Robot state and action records
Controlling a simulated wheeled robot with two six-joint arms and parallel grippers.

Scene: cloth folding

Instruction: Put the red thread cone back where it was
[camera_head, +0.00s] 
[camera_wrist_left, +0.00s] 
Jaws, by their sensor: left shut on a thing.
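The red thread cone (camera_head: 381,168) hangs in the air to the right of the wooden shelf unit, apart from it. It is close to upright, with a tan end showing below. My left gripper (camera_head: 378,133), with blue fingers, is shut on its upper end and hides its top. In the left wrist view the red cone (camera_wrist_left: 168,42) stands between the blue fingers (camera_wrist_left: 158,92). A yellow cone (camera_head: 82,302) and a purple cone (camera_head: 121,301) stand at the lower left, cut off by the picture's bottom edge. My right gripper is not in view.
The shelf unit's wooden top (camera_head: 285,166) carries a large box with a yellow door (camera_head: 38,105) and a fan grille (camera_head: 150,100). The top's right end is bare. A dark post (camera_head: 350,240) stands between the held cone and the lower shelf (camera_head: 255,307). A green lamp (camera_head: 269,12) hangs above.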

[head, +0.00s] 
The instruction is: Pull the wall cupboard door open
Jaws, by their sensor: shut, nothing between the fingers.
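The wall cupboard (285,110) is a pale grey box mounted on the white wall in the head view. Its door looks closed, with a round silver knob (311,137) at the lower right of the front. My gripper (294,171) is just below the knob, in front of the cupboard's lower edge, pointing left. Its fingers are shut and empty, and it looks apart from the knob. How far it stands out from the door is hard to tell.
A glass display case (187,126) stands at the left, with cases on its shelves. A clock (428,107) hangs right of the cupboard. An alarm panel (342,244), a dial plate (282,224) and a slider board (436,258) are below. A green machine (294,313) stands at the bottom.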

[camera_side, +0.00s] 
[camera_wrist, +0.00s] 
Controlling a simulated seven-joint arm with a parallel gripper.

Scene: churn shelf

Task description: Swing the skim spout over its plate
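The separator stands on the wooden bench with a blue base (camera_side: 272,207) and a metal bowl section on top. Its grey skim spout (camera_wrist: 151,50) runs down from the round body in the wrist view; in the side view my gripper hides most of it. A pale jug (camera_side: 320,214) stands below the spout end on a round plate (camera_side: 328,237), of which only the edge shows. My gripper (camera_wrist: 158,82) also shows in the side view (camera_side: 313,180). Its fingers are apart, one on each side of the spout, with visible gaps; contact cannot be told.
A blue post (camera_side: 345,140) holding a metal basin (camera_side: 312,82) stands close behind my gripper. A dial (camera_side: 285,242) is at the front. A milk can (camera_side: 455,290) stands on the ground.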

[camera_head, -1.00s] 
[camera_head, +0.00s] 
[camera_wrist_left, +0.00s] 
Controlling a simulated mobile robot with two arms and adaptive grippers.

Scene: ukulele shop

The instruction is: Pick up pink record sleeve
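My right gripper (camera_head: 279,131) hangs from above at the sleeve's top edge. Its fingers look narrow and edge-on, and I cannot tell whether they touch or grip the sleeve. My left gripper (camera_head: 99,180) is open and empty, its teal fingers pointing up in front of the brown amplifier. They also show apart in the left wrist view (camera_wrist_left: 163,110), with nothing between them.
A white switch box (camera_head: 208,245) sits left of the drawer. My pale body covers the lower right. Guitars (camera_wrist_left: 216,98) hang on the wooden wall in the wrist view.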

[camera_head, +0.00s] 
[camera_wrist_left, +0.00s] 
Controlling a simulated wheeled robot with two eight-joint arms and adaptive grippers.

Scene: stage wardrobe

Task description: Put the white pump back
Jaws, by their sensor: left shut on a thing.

▶ **Required task**
All of the lines above must be returned exactly.

▶ **Written solution**
Controlling a simulated wheeled robot with two six-joint arms and parallel grippers.

Scene: cloth folding

Instruction: Put the red thread cone back where it was
[camera_head, +0.00s] 
[camera_wrist_left, +0.00s] 
Jaws, by their sensor: left shut on a thing.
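The red thread cone (camera_head: 381,168) hangs in the air to the right of the wooden shelf unit, apart from it. It is close to upright, with a tan end showing below. My left gripper (camera_head: 378,133), with blue fingers, is shut on its upper end and hides its top. In the left wrist view the red cone (camera_wrist_left: 168,42) stands between the blue fingers (camera_wrist_left: 158,92). A yellow cone (camera_head: 82,302) and a purple cone (camera_head: 121,301) stand at the lower left, cut off by the picture's bottom edge. My right gripper is not in view.
The shelf unit's wooden top (camera_head: 285,166) carries a large box with a yellow door (camera_head: 38,105) and a fan grille (camera_head: 150,100). The top's right end is bare. A dark post (camera_head: 350,240) stands between the held cone and the lower shelf (camera_head: 255,307). A green lamp (camera_head: 269,12) hangs above.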

[head, +0.00s] 
The instruction is: Pull the wall cupboard door open
Jaws, by their sensor: shut, nothing between the fingers.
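The wall cupboard (285,110) is a pale grey box mounted on the white wall in the head view. Its door looks closed, with a round silver knob (311,137) at the lower right of the front. My gripper (294,171) is just below the knob, in front of the cupboard's lower edge, pointing left. Its fingers are shut and empty, and it looks apart from the knob. How far it stands out from the door is hard to tell.
A glass display case (187,126) stands at the left, with cases on its shelves. A clock (428,107) hangs right of the cupboard. An alarm panel (342,244), a dial plate (282,224) and a slider board (436,258) are below. A green machine (294,313) stands at the bottom.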

[camera_side, +0.00s] 
[camera_wrist, +0.00s] 
Controlling a simulated seven-joint arm with a parallel gripper.

Scene: churn shelf

Task description: Swing the skim spout over its plate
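The separator stands on the wooden bench with a blue base (camera_side: 272,207) and a metal bowl section on top. Its grey skim spout (camera_wrist: 151,50) runs down from the round body in the wrist view; in the side view my gripper hides most of it. A pale jug (camera_side: 320,214) stands below the spout end on a round plate (camera_side: 328,237), of which only the edge shows. My gripper (camera_wrist: 158,82) also shows in the side view (camera_side: 313,180). Its fingers are apart, one on each side of the spout, with visible gaps; contact cannot be told.
A blue post (camera_side: 345,140) holding a metal basin (camera_side: 312,82) stands close behind my gripper. A dial (camera_side: 285,242) is at the front. A milk can (camera_side: 455,290) stands on the ground.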

[camera_head, -1.00s] 
[camera_head, +0.00s] 
[camera_wrist_left, +0.00s] 
Controlling a simulated mobile robot with two arms and adaptive grippers.

Scene: ukulele shop

The instruction is: Pick up pink record sleeve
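My right gripper (camera_head: 279,131) hangs from above at the sleeve's top edge. Its fingers look narrow and edge-on, and I cannot tell whether they touch or grip the sleeve. My left gripper (camera_head: 99,180) is open and empty, its teal fingers pointing up in front of the brown amplifier. They also show apart in the left wrist view (camera_wrist_left: 163,110), with nothing between them.
A white switch box (camera_head: 208,245) sits left of the drawer. My pale body covers the lower right. Guitars (camera_wrist_left: 216,98) hang on the wooden wall in the wrist view.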

[camera_head, +0.00s] 
[camera_wrist_left, +0.00s] 
Controlling a simulated wheeled robot with two eight-joint arms and adaptive grippers.

Scene: stage wardrobe

Task description: Put the white pump back
Jaws, by their sensor: left shut on a thing.

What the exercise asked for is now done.